Jikalau kita meyakini bahwa masa depan ada di dalam diri kita, maka tak ada salahnya meyakini bahwa tubuh kita adalah mesin waktu. Sebab sejarah tubuh kita adalah jalinan cerita tentang fiksi-fiksi: konstitusi penaklukan tubuh melalui rezim dan ideologi. Tubuh adalah tempat terbukanya ideologi, melalui estetika, norma, gender, dan identitas rasial. Ia tetap bekerja sepanjang pengembangan peradaban. Ia dimediasi, diperluas, dan diorganisir oleh berbagai teknologi dan filosofi. Serupa mesin waktu, tubuh membawa kita segala bentuk fiksi-fiksi dari masa lalu ke masa depan. Di tengah perjalanan waktu, tubuh tak pernah bergerak statis, ia dinamis, bergerak, dan berproses.

Dalam berproses tubuh punya kapasitas untuk melawan, bertahan, dan bertransformasi memunculkan cara berkelit baru dalam bentuknya yang otonom. Ia dengan bercermin pada sejarah masa lalu dan bermain pada aras kemungkinan di masa depan. Otonomi tubuh bergantung pada perasaan ‘mengada’ sekarang dan di sini. Perasaan seperti itu memungkinkan tubuh untuk mengenali waktu batin, kompleksitas struktural, dan sosialitas yang melekat pada dirinya. Ia menimbulkan ruang-ruang keakraban dan penemuan dari mengingat, berproses dan berimajinasi. Perasaan yang demikian juga memunculkan rasa tanggung jawab dan kemungkinan rekonstruksi atas apa yang masuk akal di masa depan.

Menjadi Kertas

Sampai di sini nampaknya tulisan ini menjadi semakin teknis dan terlalu serius, pun saya kira ini tidak baik bagi pembaca sekalian. Esai yang tak menyajikan sedikit jeda untuk melonggarkan otak barang sejenak adalah esai yang buruk, setidaknya bagi saya. Hal ini baru disadari kemudian ketika saya menyerahkan naskah setengah jadi ini kepada seorang kawan untuk dikomentari. Mokhsa namanya, ia bilang “coba Jo, tambahin cerita-cerita yang ada orangnya dong!”, biar nanti “tulisan ini nggak kering dan sekadar jadi justifikasi teoretik doang”.
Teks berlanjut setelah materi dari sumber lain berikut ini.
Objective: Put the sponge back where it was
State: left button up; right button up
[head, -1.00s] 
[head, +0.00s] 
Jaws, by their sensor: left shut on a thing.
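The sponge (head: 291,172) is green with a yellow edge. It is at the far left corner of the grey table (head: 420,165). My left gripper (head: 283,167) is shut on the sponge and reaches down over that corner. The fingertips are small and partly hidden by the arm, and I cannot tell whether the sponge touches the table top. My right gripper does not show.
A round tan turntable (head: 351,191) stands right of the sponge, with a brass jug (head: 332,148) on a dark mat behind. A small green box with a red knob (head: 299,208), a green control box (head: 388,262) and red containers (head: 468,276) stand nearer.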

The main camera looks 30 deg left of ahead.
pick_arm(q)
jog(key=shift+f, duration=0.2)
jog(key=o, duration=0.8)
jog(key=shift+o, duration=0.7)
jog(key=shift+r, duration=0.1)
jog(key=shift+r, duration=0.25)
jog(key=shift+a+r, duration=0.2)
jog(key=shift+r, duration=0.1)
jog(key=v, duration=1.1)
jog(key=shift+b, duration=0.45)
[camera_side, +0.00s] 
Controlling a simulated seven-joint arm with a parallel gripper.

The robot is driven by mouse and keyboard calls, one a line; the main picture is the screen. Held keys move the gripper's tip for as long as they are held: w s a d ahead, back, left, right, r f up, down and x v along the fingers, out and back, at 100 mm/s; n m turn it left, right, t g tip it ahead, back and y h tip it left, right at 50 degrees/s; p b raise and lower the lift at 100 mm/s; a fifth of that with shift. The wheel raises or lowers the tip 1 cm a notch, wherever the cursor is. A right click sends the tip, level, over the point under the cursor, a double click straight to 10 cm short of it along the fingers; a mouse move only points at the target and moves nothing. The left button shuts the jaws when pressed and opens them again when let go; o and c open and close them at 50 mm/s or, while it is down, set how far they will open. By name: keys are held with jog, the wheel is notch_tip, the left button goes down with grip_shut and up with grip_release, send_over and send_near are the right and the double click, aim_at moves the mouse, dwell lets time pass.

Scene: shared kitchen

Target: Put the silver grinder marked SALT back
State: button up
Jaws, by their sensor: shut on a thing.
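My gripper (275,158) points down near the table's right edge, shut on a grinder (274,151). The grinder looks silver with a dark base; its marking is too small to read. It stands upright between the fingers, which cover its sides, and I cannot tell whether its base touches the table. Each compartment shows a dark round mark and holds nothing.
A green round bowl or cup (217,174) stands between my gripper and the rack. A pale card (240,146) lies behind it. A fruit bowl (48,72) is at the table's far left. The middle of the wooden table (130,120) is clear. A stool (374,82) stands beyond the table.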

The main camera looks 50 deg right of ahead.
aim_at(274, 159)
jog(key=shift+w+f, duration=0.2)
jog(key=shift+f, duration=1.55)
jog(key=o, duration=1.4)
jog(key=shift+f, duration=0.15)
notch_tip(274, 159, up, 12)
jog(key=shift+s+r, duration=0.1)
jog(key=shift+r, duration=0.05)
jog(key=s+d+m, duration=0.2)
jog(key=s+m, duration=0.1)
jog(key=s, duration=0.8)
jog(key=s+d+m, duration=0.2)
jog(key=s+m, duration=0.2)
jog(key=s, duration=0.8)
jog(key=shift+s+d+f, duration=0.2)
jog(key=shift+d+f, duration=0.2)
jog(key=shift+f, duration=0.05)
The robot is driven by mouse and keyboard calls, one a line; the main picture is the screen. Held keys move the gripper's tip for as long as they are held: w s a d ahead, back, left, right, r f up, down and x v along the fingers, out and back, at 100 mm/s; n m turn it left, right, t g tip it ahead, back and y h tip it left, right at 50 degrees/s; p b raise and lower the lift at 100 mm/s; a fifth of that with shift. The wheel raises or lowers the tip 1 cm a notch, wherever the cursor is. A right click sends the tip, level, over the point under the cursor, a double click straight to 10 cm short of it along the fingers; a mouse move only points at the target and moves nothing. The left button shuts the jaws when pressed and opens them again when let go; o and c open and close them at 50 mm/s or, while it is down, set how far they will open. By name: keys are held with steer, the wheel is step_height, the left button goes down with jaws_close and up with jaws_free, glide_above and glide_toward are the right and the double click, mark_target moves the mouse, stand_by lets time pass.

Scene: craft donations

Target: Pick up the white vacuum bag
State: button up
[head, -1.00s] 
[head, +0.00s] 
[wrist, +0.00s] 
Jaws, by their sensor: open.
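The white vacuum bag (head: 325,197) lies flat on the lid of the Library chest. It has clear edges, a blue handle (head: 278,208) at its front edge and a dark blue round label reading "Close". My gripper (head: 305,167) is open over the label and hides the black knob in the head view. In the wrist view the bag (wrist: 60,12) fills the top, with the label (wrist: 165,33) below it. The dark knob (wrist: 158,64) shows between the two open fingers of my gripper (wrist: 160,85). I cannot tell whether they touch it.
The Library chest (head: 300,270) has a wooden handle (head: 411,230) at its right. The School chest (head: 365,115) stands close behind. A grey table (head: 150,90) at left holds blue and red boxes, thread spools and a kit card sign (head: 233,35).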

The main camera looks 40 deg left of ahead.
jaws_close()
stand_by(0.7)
Ia benar belaka, saya akhir-akhir ini terjebak sindrom ketagihan hal-hal teknis-teoretik, bahkan puisi pun tak bisa lagi saya nikmati. Hal ini terjadi karena saya lebih sering memandang layar gawai ketimbang meresapi makna dari tatapan lawan bicara, lebih sering menyentuh datar layar ketimbang menyentuh dan bercengkerama dengan orang lain. Padahal tulisan ini tak berniat untuk mendikte apalagi menggurui pembaca bahwa seni harus begini dan bukan begitu. Saya akhirnya sadar bahwa saya harus berdiri di pinggir, mencatat pada suatu jarak dan mencatat sebanyak apa yang dapat dirasakan, bukan untuk menggurui perihal gagasan-gagasan, melainkan untuk mengingatkan diri sendiri tentang apa yang terjadi dan berbagi bahan pembicaraan kepada pembaca.

Semacam ada tendensi mengerikan yang muncul dari pengalaman sehari-hari, di mana tiap kali membuka gawai muncul cuitan di Twitter tentang politik lalu tiba-tiba saya menjadi analis politik, tiap kali berpikir harus menjadi seorang filsuf, dan tiap kali dunia menghantam dengan keras saya perlu menjadi penyair. Barangkali tubuh dengan seluruh alam pikir saya adalah sebuah kertas origami. Ia mudah dilipat, dibuka, dan ditekuk kembali. Pun setelah lipatan dan tekukan itu terbuka ia masih menampakkan bekas-bekas untuk dilampaui seperti yang Deleuze katakan, “. . . [W]hat always matters is folding, unfolding, refoldingxiii.

Awal mulanya, kertas merupakan lembaran polos yang rata dan bersih—dan putih. Hampir selalu asosiasi kita pada kertas adalah bayangan ideal terhadap pola yang demikian. Ketika kita lahir pun asosiasi yang muncul ialah ibarat kertas putih yang masih belum tercemar apa-apa. Di sana kita menemukan kesamaan pada tubuh dan juga kertas. Artinya, tubuh ibarat kertas yang dapat menjadi wadah. Pun tubuh juga serupa kertas yang juga menjadi peranti untuk mendistribusikan informasi tentang identitas seseorang dan fiksi-fiksi besar lainnya di masyarakat.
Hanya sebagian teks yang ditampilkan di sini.